What this SSL key generator does
Every HTTPS website, signed JWT and TLS handshake rests on a single mathematical idea:
a pair of keys that belong together. This tool creates that pair on the spot using your
browser’s built-in window.crypto.subtle.generateKey() — the same
vetted cryptosystem that powers the rest of the web platform. You pick an algorithm and an
output format, click once, and get a matching public key (safe to share)
and private key (kept secret) ready to paste into a server config or a CSR.
The public key encrypts data and verifies signatures; the private key decrypts and signs. Because they are linked by a one-way mathematical relationship, you can hand out the public half freely without ever exposing the private half.
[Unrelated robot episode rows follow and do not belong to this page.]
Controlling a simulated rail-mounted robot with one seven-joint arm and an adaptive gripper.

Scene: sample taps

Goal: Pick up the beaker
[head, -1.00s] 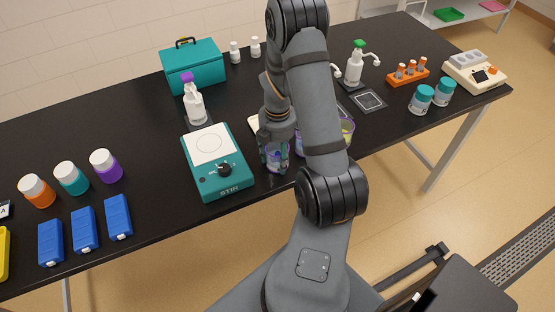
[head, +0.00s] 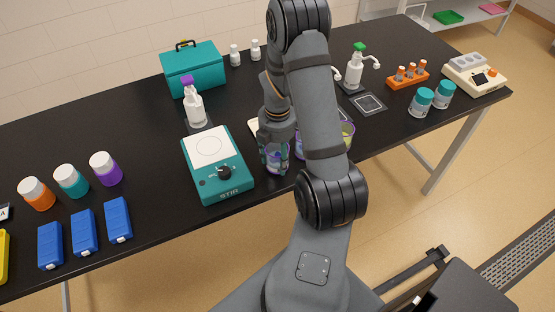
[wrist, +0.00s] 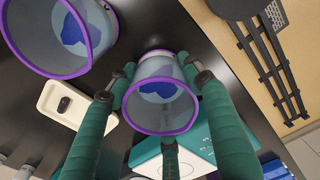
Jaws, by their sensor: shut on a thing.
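The beaker is clear with a purple rim and a blue patch on its wall. In the wrist view the beaker (wrist: 160,92) sits between the green fingers of my gripper (wrist: 160,100), which are shut on it. In the head view the beaker (head: 278,160) is partly hidden by my gripper (head: 275,150), just right of the stirrer. I cannot tell whether its base touches the table.
The teal stirrer (head: 216,165) stands close on the left. Another purple-rimmed beaker (wrist: 62,38) stands near, with a cream tray (wrist: 68,104) beside it. A yellowish vessel (head: 347,130) is right of my arm. The table's front edge is close.

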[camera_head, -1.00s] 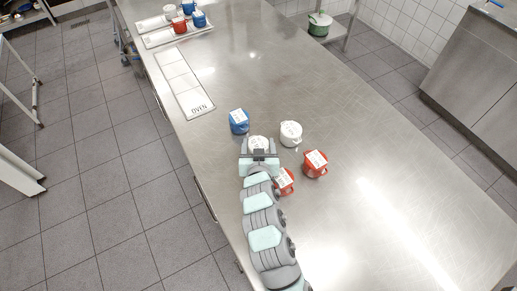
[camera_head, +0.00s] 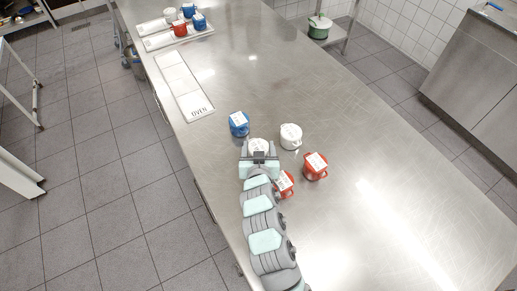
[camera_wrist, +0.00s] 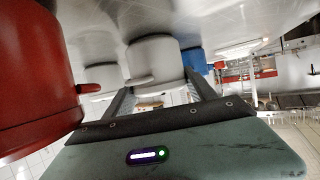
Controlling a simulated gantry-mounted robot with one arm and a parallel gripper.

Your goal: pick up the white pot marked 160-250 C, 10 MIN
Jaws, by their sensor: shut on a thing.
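A white pot (camera_head: 258,146) with a pale label on top stands on the steel table at the tip of my arm. My gripper (camera_head: 259,152) is shut on it, with one finger on each side. In the wrist view the white pot (camera_wrist: 155,62) shows between the two dark fingers (camera_wrist: 160,95), and the table surface is at the top of that picture. A second white pot (camera_head: 291,136) with a label stands to the right, apart from my gripper. The writing on both labels is too small to read, so I cannot tell which is marked 160-250 C, 10 MIN.
A blue pot (camera_head: 239,124) stands just behind the held pot. Red pots (camera_head: 315,166) and (camera_head: 285,184) stand to the right, the latter close beside my arm. A white tray marked OVEN (camera_head: 185,88) lies bare; farther trays (camera_head: 160,41) hold several pots. The right side is clear.
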That asymmetry is what lets a stranger’s browser trust your server without you sharing a secret in advance.
A worked example
Suppose you are setting up TLS on a modern Nginx box. Choose ECDSA with the
P-256 curve and PEM output, then generate. You’ll get a
short private key wrapped in -----BEGIN PRIVATE KEY-----. Save it as
private.pem, build a CSR with
openssl req -new -key private.pem -out request.csr, and submit that CSR to a
Certificate Authority such as Let’s Encrypt. The CA signs it and returns your certificate —
your private key never leaves your machine at any step.
Choosing an algorithm and size
| Choice | Best for | Trade-off |
|---|---|---|
| ECDSA P-256 | New servers, APIs, mobile | Tiny, fast; needs a modern client |
| ECDSA P-384 / P-521 | High-security or long-lived keys | Slightly slower handshakes |
| RSA 2048 | Broad compatibility, the default | Larger keys than ECDSA |
| RSA 4096 | Legacy systems needing extra margin | Noticeably slower to generate and sign |
A 256-bit elliptic-curve key offers security comparable to a 3072-bit RSA key while being a fraction of the size — which is why ECDSA is the modern default. Reach for RSA only when something in your stack still demands it.